Manhattanites wouldn’t normally be interested in a new cabinet officer in Paraguay.

But at least one local family is keyed up about the naming of K-State alum Jorge Gattini as that nation’s minister of agriculture.

Gattini, who in 1998 earned a master’s degree in agricultural economics at K-State, was sworn in Aug. 15 under new President Horacio Cartes. He has held several positions mostly in the agriculture ministry’s marketing department under three agriculture ministers.

He also earned a master’s degree in applied economic environmental at University of London, Imperial College.

Gattini came to Manhattan from Paraguay in a cultural exchange program with Kansas 4-H, staying with Norman Schlesener and his wife, Mary Alice, for about a month during the early 1990s. Schlesener is a member of Kansas Paraguay Partners, an international volunteer organization promoting people-to-people exchanges between Paraguayans and Kansans.

Schlesener said he recalled Gattini being a “confident young fellow,” adding that “he once told us that one day he would be the minister of agriculture.

“Sometime after that, my wife and I thought, ‘He probably will be minister of agriculture,’” Schlesener added.

Schlesener said Gattini was very inquisitive and dedicated to helping his country. “He was incisive in his understanding of the problems in his country,” he said. “He was obviously dedicated to being a good student.”

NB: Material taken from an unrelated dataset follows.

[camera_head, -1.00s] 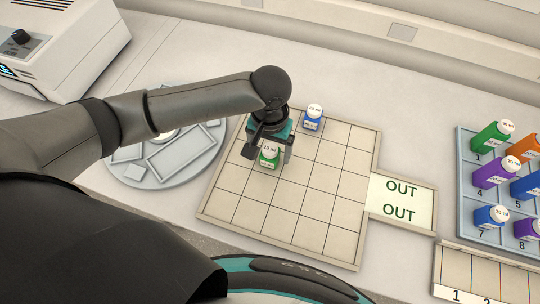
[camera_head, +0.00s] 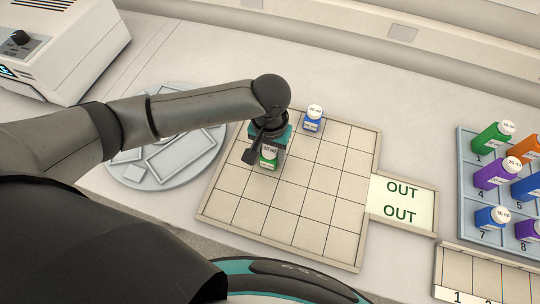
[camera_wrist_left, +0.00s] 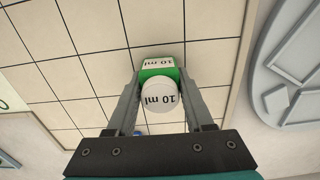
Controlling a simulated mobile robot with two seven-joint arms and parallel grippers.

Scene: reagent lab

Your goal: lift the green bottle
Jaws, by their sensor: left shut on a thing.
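The green bottle (camera_head: 268,161) has a white cap marked 10 ml and is on the gridded tray (camera_head: 301,234), near its upper left part. My left gripper (camera_head: 267,152) is over it from above and is shut on it. In the left wrist view the green bottle (camera_wrist_left: 159,84) sits between the two fingers of the left gripper (camera_wrist_left: 160,97), with its white cap towards the camera. I cannot tell whether its base touches the tray. My right gripper is not in view.
A blue bottle (camera_head: 312,120) stands on the tray just behind my left gripper. An OUT sign (camera_head: 400,202) adjoins the tray's right side. A rack (camera_head: 467,168) with several coloured bottles is at the far right. A round grey plate (camera_head: 150,178) lies to the left.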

Schlesener said he and his wife became closer with Gattini when Gattini came back for graduate school with his wife, Lourdes, with whom he has three children. He said the couples communicate during birthdays and Christmas, mainly by e-mail through Lourdes and Mary Alice.

Allen Featherstone, agricultural economics professor at K-State, served as Gattini’s professor during his graduate school work and oversaw his master’s thesis, “The Agricultural Financial System in Paraguay.” The purpose of the project was to setup a financial system to allow farmers to get credit for purchase.

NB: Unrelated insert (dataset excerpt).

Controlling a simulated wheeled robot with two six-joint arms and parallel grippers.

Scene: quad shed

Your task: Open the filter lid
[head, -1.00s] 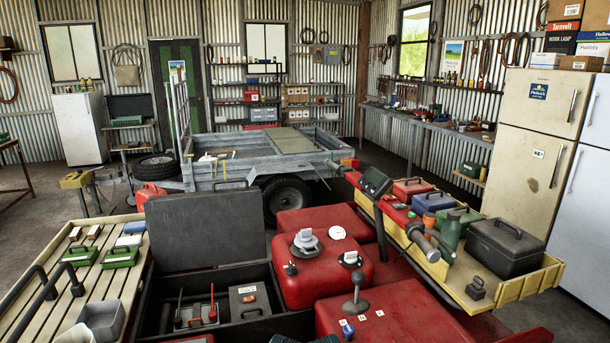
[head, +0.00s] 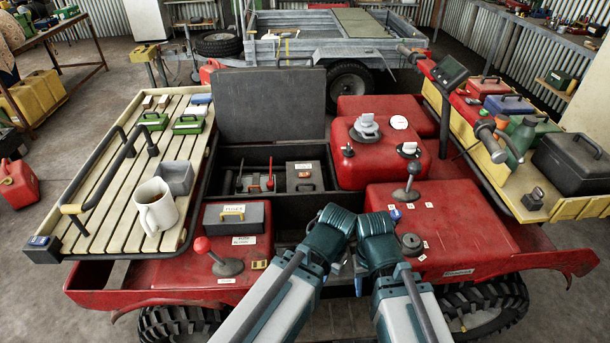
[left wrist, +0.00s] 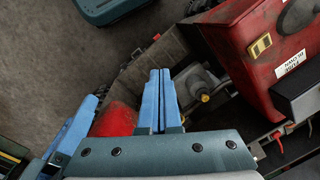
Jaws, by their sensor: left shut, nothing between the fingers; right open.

“I always knew Jorge would have a big future just from the interactions I’ve had with him as a student,” Featherstone said.

In an interview with a radio station in Paraguay prior to assuming his position, Gattini said the country is poor, but it is also poorly managed. He said things can be reviewed to see what has been done wrong.

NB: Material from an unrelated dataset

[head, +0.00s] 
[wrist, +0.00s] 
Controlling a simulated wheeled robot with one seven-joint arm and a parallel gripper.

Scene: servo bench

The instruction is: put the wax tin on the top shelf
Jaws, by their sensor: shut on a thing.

“He says he has ideas for things they can do to be more competitive and come out ahead,” Schlesener said.

There are also a couple of Internet tidbits about Gattini indicating that his past and current life needs to be updated online. For starters, his Wikipedia page lists him as a graduate of the University of Kansas, as of Monday morning.

Also, the K-State agricultural economics department has a section on its website for lost alumni, people who the department have lost track of over the years. As of Monday morning, Gattini is listed as a lost alumnus.